I guess patrons—mostly middle aged and older, like us—just love that new theater smell.
The concession stand offered a somewhat expanded menu, offering, oddly enough, about five different kinds of macaroni and cheese, easily competing with the apps menu at the Chili’s down the street—and almost for the same price. Regardless of eats, I ordered my usual large soda, mostly because this AMC had one of those do-it-yourself Coca-Cola Freestyle machines that, thankfully, offered Mello Yello Zero.
My girlfriend, on the other hand, sampled an alcohol beverage from the ridiculously monikered MacGuffin’s Bar, featuring a moderately expensive wine and liquor list; while I would have snuck in a few airplane bottles of Jose Cuervo—I’m a purist like that—she instead opted for a Long Island Ice Tea, served in a plastic cup at a cost of around twelve or so dollars.
Refreshments in hand, we made our way into the theater which, yes, is still miniscule compared to the other picture-shows around town; it was easily forgivable when we learned their lounge chairs are fully reclinable and were mostly heated, making for a comfortable movie-going experience. (They must keep breaking down, however, because we saw an usher lift about three or four chairs up from their set spot to manually reset them.)
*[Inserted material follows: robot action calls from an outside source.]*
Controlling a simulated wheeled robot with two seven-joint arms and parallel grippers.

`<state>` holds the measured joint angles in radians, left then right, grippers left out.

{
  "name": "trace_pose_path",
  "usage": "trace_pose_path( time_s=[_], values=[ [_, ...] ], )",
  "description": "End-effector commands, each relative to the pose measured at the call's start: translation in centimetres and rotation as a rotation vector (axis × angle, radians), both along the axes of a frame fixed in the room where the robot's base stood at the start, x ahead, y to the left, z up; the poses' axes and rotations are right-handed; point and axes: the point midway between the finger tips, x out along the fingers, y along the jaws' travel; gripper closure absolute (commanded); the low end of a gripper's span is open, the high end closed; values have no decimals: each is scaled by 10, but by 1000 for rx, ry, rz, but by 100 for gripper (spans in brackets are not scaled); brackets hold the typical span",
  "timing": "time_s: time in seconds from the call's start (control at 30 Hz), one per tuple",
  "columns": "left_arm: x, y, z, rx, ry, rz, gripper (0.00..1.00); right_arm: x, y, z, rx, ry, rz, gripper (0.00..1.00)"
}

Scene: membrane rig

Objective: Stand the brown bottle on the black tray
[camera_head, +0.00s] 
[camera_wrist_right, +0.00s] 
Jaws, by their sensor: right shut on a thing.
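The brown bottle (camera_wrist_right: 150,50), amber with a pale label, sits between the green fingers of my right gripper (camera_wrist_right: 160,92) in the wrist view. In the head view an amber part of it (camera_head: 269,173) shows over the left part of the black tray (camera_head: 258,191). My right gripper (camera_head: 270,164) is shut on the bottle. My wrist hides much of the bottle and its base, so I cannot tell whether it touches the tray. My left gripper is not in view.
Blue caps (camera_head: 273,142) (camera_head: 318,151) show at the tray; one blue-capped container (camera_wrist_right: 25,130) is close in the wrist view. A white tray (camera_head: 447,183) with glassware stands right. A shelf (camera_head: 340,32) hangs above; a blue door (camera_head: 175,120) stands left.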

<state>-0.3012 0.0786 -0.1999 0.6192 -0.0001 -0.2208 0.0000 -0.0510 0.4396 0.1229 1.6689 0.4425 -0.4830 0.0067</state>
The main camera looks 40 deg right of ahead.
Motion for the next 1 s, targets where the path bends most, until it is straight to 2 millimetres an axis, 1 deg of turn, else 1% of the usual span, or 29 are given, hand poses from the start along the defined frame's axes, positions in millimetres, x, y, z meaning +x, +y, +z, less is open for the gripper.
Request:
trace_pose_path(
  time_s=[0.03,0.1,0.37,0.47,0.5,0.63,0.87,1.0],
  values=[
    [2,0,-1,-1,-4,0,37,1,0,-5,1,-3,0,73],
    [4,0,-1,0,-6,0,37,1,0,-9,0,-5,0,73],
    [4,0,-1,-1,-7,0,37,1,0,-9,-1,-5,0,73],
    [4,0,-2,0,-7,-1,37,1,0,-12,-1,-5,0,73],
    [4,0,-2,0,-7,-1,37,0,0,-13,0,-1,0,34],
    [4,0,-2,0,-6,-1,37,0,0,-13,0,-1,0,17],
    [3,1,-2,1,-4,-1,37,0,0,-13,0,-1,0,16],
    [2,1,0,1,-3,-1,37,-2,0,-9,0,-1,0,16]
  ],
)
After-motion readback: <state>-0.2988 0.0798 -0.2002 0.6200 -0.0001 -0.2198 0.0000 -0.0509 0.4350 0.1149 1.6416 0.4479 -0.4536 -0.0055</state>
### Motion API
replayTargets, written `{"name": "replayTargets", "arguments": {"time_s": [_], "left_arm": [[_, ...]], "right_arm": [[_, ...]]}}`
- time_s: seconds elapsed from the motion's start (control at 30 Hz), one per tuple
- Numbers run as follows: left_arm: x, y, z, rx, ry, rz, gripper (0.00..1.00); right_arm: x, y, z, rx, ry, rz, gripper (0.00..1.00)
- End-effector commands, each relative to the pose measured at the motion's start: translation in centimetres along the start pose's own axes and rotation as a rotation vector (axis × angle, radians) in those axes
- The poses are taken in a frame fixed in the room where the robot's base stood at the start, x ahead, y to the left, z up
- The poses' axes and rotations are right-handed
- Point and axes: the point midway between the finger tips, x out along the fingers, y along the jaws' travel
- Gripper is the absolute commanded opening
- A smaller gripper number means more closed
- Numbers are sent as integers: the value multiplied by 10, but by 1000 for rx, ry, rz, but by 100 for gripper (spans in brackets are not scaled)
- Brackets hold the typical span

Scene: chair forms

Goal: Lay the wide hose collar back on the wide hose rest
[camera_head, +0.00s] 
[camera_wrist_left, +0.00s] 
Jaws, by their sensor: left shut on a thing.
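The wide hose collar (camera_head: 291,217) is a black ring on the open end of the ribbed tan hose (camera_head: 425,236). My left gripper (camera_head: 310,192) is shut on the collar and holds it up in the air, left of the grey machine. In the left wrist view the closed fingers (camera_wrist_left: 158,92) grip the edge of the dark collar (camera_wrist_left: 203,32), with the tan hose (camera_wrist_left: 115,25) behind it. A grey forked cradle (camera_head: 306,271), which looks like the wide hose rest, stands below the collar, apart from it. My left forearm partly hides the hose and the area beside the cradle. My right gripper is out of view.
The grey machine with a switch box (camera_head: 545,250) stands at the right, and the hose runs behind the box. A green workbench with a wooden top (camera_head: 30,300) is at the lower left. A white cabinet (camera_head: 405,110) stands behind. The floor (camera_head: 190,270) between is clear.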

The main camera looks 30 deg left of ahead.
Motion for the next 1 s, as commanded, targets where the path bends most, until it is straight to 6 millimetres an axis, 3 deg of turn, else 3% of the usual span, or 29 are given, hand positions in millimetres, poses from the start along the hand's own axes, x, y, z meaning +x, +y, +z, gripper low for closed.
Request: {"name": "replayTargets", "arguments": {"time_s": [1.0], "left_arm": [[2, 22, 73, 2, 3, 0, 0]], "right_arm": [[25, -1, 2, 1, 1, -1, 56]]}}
The film itself was a knock-out presentation, on-time with great digital clarity; additionally, the aisles were wide-enough to get by without stepping on some dude’s Pumas. Even the bathrooms—fully-loaded with strange science-fictiony hand-dryers—were beautifully sparkling, so much so that I even wiped drops of errant urine off a random toilet-seat, lusting after my old position as an usher, I suppose.
Walking out about two hours later with a burning need to hear George Michael’s “Jesus to a Child,” I have to give high praise to the AMC Robinson Crossing 6, a great re-addition to the Oklahoma City cinematic fold, as well as being a great second-choice for Warren Theater fans with theatrically low self-esteems.